Opel is equipping the battery-electric Corsa-e Rally car with a special sound system that makes the car audible during rallies.

Spectators and marshals on the special stages must be able to hear when a car is approaching. The Corsa-e Rally with its unique sound system will make its debut on May 7-8 in the opening round of the ADAC Opel e-Rally Cup, the world’s first one-make cup for electric rally cars.

It was clear from the start of development that the Opel Corsa-e Rally would need a sound system. The German motor sport federation requires that rally cars must be audible for the safety of officials and spectators. However, as in other areas of the revolutionary electric rally concept, no-one had any experience of sound systems.

First there was the question of the hardware. It must be powerful and robust. Commercially available loudspeakers are usually installed inside vehicles or buildings, so they are rarely waterproof. In order for an electric rally car to be heard well by the spectators, however, the loudspeakers must be mounted externally, where they are fully exposed to vibrations, dust and moisture.

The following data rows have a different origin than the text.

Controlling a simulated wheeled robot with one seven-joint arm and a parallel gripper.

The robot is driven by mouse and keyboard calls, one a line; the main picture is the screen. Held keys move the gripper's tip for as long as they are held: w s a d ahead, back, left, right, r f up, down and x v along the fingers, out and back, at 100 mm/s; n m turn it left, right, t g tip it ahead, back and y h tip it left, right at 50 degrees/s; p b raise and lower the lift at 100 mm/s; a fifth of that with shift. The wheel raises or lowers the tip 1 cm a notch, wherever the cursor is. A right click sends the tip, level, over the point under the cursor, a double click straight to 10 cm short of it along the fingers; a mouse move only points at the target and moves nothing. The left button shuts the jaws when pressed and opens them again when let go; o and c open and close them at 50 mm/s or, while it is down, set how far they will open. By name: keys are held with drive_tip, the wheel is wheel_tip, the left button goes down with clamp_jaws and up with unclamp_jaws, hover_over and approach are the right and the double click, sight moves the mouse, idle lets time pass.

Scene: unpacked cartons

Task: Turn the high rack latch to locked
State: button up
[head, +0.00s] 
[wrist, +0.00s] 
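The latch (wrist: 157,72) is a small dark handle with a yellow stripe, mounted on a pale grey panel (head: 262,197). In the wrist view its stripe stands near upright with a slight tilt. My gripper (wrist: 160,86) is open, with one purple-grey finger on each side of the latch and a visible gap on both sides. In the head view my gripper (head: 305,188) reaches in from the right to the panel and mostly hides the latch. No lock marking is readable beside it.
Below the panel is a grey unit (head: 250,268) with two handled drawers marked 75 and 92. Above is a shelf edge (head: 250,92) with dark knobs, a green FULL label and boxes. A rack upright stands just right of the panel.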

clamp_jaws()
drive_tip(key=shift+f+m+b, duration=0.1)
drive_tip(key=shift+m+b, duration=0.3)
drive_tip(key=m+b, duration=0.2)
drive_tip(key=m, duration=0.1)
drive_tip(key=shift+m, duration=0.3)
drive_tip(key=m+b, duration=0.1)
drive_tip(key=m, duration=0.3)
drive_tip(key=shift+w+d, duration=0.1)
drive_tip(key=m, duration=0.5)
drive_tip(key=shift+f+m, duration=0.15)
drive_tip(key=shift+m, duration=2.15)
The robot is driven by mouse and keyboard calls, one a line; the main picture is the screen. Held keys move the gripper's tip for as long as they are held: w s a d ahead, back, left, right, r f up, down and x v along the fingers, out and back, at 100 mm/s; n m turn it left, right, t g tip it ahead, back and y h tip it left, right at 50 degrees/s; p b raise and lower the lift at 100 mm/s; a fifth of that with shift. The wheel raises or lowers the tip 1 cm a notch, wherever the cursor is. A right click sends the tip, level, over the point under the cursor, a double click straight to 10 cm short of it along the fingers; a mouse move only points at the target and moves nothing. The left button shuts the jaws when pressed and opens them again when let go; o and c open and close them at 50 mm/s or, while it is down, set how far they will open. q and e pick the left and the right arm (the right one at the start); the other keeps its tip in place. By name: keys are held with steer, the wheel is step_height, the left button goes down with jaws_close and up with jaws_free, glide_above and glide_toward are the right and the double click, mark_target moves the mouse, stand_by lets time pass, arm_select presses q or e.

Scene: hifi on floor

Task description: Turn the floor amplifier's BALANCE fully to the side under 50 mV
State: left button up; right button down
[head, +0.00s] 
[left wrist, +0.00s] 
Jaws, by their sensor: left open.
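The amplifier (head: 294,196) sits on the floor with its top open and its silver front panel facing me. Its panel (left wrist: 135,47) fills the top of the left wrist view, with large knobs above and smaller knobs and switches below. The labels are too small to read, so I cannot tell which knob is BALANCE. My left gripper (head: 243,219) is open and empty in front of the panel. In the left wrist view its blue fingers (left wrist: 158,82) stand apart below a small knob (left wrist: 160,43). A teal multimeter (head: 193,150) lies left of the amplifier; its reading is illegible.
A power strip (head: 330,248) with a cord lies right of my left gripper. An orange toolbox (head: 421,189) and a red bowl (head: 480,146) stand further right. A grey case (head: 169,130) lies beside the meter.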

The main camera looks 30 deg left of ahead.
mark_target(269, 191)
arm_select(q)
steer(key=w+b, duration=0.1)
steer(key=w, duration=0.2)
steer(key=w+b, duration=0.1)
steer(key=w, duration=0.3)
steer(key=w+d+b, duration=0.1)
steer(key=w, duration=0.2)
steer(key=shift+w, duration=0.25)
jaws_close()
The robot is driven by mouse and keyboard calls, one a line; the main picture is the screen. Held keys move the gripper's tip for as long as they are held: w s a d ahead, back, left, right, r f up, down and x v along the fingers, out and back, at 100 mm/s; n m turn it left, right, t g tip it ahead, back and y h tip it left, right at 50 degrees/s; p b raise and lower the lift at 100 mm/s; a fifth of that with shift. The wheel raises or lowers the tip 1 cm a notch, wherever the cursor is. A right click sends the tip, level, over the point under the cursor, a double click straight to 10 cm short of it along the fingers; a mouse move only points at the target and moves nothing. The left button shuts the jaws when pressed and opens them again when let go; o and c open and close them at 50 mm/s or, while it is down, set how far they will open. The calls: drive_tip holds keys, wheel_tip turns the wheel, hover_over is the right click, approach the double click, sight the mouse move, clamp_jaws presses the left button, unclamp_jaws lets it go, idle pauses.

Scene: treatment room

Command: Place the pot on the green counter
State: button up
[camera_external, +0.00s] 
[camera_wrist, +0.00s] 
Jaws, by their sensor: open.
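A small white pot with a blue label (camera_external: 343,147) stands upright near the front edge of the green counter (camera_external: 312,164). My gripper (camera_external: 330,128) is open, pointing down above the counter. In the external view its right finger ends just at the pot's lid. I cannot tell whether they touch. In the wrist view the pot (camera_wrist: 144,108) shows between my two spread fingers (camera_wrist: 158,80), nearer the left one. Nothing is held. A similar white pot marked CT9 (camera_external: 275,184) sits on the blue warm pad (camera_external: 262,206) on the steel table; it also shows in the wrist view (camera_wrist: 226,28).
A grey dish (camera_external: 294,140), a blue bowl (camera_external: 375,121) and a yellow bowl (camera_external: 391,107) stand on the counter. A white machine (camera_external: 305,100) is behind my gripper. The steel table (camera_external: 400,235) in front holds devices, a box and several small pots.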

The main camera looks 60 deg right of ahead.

The Opel engineers searched for highly durable speakers and found what they were looking for in marine accessories. At the front and rear of the Corsa-e Rally there are now two splash-proof loudspeakers each with a power consumption of up to 400 watts. They are supplied by an amplifier that receives its signals from its own control unit. This black box operates with specially written software that converts the vehicle data.

The system is rpm-dependent, which therefore makes spinning wheels audible. The tuning of the final sound pattern took several months. The software was continuously developed and is now based on a stationary “idle sound” that can be adapted to all speed ranges.

The volume can be adjusted in two power levels. When driving on public roads between competitive stages, a quiet mode is used. The volume is turned up fully only on special stages. The regulations require the teams to adjust the volume accordingly.

“We did not want to simply simulate the sound of a combustion engine, but create a unique electric sound that suits the project”, says Opel Motorsport Director, Jörg Schrott. “We are pleased with the result and convinced that the sound will also excite the fans along the special stages, even though it is deliberately different from that of a classic rally car with combustion engine.”

The sound system will be tested for the first time in competition on May 7-8, at the season opener of the ADAC Opel e-Rally Cup, the 33rd ADAC ACTRONICS Rally Sulingen.